For the third time this year, Microsoft is touting the performance improvements its made to the Edge user interface.
“Microsoft Edge is continuing to blaze a trail toward an even faster and more responsive browser UI, and through a cumulation of efforts of the past few months, we have reached a major milestone of achieving a global First Contentful Paint (FCP) below 300 ms,” Microsoft’s Lisa Klink writes. “We set this ambitious performance target because industry research shows that waiting longer than 300 to 400ms for the initial content can significantly impact user satisfaction. By meeting this critical threshold, we ensure that the most used browser features appear almost instantly, letting you engage with the content sooner.”
The measurement Klink references describes “how quickly the various feature UIs of Microsoft Edge visually load,” or what I’d call responsiveness. Apparently, a score below 300 ms means that content is loading quickly enough in the browser that the user notices and appreciates it.
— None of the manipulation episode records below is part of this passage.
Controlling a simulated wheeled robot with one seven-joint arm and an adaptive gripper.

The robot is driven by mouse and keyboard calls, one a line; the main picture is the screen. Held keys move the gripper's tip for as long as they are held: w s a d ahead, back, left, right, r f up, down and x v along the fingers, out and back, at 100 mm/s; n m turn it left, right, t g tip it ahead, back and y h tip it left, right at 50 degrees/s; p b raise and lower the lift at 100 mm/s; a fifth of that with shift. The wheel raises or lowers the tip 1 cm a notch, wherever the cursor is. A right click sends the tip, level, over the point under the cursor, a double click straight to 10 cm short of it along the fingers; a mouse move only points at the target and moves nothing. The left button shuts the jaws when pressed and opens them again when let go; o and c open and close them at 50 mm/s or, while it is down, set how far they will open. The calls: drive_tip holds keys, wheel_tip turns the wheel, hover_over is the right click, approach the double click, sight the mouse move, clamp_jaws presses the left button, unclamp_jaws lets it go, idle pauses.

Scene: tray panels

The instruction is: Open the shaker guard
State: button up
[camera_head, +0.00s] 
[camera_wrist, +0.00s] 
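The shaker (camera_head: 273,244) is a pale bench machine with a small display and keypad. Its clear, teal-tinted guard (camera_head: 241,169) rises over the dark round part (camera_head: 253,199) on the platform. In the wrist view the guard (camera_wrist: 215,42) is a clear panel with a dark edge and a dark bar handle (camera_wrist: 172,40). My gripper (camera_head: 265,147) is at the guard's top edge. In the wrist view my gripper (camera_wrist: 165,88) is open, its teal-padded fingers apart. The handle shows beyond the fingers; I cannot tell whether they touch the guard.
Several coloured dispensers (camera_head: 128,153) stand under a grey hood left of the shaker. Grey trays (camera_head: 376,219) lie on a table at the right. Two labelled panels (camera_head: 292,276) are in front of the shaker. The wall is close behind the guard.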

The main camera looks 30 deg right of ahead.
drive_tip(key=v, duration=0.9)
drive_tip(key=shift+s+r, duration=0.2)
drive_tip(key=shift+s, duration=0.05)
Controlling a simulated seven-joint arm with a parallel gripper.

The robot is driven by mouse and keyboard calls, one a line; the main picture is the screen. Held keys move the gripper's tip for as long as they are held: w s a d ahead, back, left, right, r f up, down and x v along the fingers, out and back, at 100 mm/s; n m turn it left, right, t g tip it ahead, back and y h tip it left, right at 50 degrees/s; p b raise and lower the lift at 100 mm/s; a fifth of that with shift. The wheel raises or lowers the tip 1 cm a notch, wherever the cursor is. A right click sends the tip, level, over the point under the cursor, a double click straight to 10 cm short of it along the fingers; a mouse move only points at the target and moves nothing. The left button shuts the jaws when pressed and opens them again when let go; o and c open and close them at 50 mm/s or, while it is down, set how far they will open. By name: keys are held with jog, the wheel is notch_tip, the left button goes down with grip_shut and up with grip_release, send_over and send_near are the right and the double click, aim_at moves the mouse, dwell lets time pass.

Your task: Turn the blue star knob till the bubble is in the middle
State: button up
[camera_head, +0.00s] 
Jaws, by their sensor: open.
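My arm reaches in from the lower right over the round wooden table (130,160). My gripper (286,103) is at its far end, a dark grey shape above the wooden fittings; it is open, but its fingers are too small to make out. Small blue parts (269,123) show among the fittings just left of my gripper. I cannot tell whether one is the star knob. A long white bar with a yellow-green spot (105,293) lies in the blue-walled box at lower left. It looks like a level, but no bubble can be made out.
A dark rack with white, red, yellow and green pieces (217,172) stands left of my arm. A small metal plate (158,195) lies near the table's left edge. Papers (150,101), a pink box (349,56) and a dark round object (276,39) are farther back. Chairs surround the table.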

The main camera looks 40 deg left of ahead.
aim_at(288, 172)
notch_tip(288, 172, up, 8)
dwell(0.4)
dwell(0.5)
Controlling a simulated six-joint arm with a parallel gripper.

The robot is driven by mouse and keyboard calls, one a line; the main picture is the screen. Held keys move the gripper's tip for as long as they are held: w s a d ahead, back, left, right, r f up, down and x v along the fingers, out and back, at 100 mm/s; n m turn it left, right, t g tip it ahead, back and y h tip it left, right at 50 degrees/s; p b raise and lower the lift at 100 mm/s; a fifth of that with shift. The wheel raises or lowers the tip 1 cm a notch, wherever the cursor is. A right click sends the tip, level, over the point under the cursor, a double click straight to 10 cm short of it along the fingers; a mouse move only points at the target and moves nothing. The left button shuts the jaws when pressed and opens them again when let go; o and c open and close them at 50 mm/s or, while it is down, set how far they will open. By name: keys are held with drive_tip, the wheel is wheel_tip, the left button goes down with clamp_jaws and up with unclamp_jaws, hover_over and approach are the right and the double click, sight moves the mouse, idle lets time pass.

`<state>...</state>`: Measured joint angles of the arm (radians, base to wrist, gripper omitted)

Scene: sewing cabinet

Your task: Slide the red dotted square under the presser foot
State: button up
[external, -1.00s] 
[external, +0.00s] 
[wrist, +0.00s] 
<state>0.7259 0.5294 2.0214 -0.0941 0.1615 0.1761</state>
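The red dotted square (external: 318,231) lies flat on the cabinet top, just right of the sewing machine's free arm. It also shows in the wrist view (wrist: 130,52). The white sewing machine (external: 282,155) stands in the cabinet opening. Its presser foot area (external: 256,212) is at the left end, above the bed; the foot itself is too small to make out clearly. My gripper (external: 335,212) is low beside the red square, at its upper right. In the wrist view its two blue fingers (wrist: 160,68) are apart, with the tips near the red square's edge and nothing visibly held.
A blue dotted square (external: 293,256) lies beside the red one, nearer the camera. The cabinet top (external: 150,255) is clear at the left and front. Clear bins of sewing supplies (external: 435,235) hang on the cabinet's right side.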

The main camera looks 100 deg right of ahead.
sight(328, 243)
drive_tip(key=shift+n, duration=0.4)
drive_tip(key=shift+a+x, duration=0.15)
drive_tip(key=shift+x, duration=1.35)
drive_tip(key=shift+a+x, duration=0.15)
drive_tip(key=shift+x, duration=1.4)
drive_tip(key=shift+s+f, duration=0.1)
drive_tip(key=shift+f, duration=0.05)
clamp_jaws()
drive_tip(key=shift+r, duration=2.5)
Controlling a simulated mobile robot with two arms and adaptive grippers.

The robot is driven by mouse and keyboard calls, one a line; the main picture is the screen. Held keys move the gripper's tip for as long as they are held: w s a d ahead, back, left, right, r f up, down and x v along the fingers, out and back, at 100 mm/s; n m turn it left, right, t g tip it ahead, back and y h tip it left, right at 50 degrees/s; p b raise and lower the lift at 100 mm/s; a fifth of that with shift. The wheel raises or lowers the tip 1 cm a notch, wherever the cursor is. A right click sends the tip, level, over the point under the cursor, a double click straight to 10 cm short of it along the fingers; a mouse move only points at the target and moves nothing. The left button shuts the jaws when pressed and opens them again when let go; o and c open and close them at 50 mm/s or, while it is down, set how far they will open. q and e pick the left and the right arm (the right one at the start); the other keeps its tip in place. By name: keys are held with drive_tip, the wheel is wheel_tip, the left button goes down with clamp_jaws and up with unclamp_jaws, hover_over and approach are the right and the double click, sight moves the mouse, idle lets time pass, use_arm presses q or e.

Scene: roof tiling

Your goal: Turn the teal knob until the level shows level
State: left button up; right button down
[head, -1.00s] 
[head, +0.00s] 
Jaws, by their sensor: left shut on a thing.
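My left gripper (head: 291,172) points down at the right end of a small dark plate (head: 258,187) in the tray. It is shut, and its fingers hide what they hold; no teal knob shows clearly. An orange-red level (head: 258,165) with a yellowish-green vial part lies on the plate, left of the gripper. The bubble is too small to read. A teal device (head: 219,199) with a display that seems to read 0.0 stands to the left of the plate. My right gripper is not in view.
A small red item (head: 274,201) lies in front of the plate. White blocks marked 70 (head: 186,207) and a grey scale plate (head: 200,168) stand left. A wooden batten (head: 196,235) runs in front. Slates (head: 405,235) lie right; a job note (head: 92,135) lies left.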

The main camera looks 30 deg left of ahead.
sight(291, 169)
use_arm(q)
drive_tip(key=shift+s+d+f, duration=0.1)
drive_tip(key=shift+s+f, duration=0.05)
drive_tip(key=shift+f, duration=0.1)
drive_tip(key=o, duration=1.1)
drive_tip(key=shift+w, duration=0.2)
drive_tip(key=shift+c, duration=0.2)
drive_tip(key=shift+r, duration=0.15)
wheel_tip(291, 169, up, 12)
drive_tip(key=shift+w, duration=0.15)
Microsoft first discussed how it was moving Edge to a more responsive user interface in May 2024, and it provide two updates to that work this year, in February and May. Since that last update, the firm has reduced load times by an average of 40 percent across 13 browser features, with the most recent changes coming to settings, Read aloud, Split screen, and Workspaces. In the coming months, it promises similar improvements across Print preview, Extensions, and other features.